A Founder Who Knows How to Build Brands
For Aakash Anand, the journey to watchmaking began in an entirely different world: fragrances. As the founder of Bella Vita, Aakash built one of India’s most successful consumer fragrance brands, eventually scaling it into a global player before exiting the company at a valuation close to $1 billion.
Yet the lessons he took from that experience extend far beyond the category itself. “Building Bella Vita taught me that the most powerful brands are not built around products, but around how people see themselves when they use them. Fragrance is deeply emotional people wear it as an invisible expression of identity. Watches, in many ways, play a similar role,” explains Aakash. For him, a watch is more than an object that marks time. It is something far more personal. “A watch is something you look at dozens of times a day. That repeated interaction gives it a unique psychological power. Our intention is that every time someone glances at their Rotoris, it quietly reinforces a mindset of progress of becoming more.” That philosophy shapes the positioning of Rotoris: a brand built not just around horology, but around ambition and personal evolution.
Designing A Brand With Global Intent
While Aakash focuses on vision and scale, the creative architecture of Rotoris is shaped by Prerna Gupta, the brand’s Co-Founder and Chief Creative Officer. With a background in strategy consulting at Grant Thornton and experience building consumer brands through ventures such as À la Folie and Sonder Fragrances, Gupta brings both analytical rigour and creative instinct to the company. Her role spans brand identity, design language, and the strategic thinking behind how Rotoris presents itself to the world.
But moving from advising companies to building one has fundamentally changed how she approaches decisions. She says, “Consulting taught me how to think. Building taught me how to act. At Grant Thornton, every recommendation came with research and frameworks. But when it’s your own brand, the deck becomes irrelevant you make the call, and you wake up with that decision every morning.” That shift, she says, requires a different relationship with uncertainty. “In consulting I waited for perfect information. Now I’ve learned that clarity often comes from doing, not just analysing. Most decisions are reversible anyway. The ones that aren’t, you feel in your gut.”
Her international perspective, shaped partly by her MBA from IE Business School in Madrid also informs how Rotoris positions itself globally. Rather than designing a watch brand specifically for India, Gupta believes the brand must speak to a broader mindset. “The mistake most brands make is treating the Indian consumer as one thing. It’s not. The person we’re building for isn’t defined by geography but by mindset first-generation wealth builders, people creating their own paths, people who value craft over flash. That consumer exists in Mumbai, in Dubai, in London. The aspiration is universal. We didn’t design Rotoris for India and hope it travels we designed it for the world and launched it from India,” notes Prerna. Her belief is that authenticity is what resonates most with today’s audience. “We’re not pretending to be someone else. We’re proudly building from India with transparent excellence. India is our launchpad it’s not our ceiling.”

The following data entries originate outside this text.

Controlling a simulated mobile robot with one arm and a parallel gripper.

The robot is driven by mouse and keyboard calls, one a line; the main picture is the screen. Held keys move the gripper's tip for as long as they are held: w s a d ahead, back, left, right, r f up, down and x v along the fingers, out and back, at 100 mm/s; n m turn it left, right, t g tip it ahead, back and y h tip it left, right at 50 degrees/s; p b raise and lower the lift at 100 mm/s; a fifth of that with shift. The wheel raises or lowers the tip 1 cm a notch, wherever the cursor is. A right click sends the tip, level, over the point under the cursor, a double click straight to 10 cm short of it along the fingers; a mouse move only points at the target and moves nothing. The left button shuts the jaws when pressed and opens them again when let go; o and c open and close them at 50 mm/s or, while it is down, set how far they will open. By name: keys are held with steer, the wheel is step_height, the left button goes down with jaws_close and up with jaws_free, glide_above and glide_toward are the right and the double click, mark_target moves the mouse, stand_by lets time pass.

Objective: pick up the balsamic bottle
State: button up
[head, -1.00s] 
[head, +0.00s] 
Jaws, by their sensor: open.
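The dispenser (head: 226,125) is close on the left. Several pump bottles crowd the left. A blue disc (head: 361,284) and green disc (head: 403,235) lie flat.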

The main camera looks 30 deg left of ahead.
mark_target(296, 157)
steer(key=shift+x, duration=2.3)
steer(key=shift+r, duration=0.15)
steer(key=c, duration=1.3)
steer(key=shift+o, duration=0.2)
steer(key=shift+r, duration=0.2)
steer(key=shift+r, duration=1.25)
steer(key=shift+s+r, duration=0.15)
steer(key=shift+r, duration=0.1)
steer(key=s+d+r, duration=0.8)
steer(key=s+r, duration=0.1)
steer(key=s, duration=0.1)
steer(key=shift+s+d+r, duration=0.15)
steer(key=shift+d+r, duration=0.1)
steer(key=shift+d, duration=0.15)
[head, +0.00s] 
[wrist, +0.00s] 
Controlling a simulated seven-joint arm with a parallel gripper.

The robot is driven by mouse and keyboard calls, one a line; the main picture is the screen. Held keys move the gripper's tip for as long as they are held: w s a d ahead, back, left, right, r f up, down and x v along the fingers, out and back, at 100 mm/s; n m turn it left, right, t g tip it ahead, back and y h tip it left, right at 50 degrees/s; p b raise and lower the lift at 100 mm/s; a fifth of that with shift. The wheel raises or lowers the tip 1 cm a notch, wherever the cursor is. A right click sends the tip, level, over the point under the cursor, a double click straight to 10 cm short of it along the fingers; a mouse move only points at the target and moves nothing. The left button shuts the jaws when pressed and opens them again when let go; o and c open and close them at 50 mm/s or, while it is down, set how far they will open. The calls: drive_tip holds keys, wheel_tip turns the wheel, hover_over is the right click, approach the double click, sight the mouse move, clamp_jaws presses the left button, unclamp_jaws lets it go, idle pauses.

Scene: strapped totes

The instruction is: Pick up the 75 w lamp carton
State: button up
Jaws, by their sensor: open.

Engineering the Heart of the Watch
If Aakash provides the entrepreneurial drive and Prerna shapes the creative narrative, the horological backbone of Rotoris lies with Harman Wadhwa. As the brand’s Founding Member and Horologist, Wadhwa oversees the technical development of every watch the company produces. Notably, he is among the few Indian watchmakers with formal training in Switzerland, placing him in the rare position of bridging traditional European watchmaking discipline with a new Indian ambition. His responsibilities range from movement selection and calibration to case engineering, sapphire crystal finishing, and final quality assurance.
For Harman, watchmaking is both science and craft. “Servicing a mechanical watch is not a superficial process. It requires complete disassembly, cleaning, lubrication, reassembly, and careful regulation. It’s both a technical procedure and a craft."
He is also keen to address common misconceptions among new collectors. “One of the biggest misunderstandings is that a watch only needs servicing once it stops working. By that point the movement has already experienced unnecessary wear. Mechanical watches rely on microscopic layers of lubrication, and over time those oils degrade. Environmental conditions also play a role, particularly in India. Humidity, dust, and temperature variation can affect a movement over time. Regular servicing and periodic inspection make a significant difference,” comments Harman. For him, the enduring appeal of mechanical watches lies in their longevity. He says, “A mechanical watch is one of the few objects we own today that is built with the intention of being passed on tomorrow,”
A New Kind of Watch Community
Beyond product and design, Rotoris is also being built as a community-led brand. Drawing from his experience in digital-first consumer businesses, Aakash believes younger audiences are drawn to something larger than the product itself. “Younger consumers don’t just buy products they buy participation in a narrative. They want to feel part of something evolving.”
Rotoris reflects that thinking through limited allocations, numbered pieces, and a transparent ownership registry. The brand also plans to build experiences around its community of collectors, creating spaces where owners interact with the brand and with each other. “Digital platforms allow us to combine storytelling, transparency, and community with a physical product. In many ways, Rotoris isn’t just a watch company it’s a brand built for a generation that sees ambition as a shared pursuit,” Aakash explains.
The Beginning of an Indian Watch Story
Rotoris arrives at a moment when global collectors are increasingly curious about independent watchmakers and new perspectives in horology. While the brand is still at the beginning of its journey, its founding team reflects a combination rarely seen in the Indian watch landscape: entrepreneurial scale, international creative strategy, and formal horological training.
More importantly, the founders are clear about the ambition. The goal is not merely to create another watch brand, but to build a platform that represents a new generation of Indian creators and entrepreneurs. If that vision holds true, Rotoris may well become part of a larger story. One in which India begins to carve out its own identity in the world of contemporary watchmaking.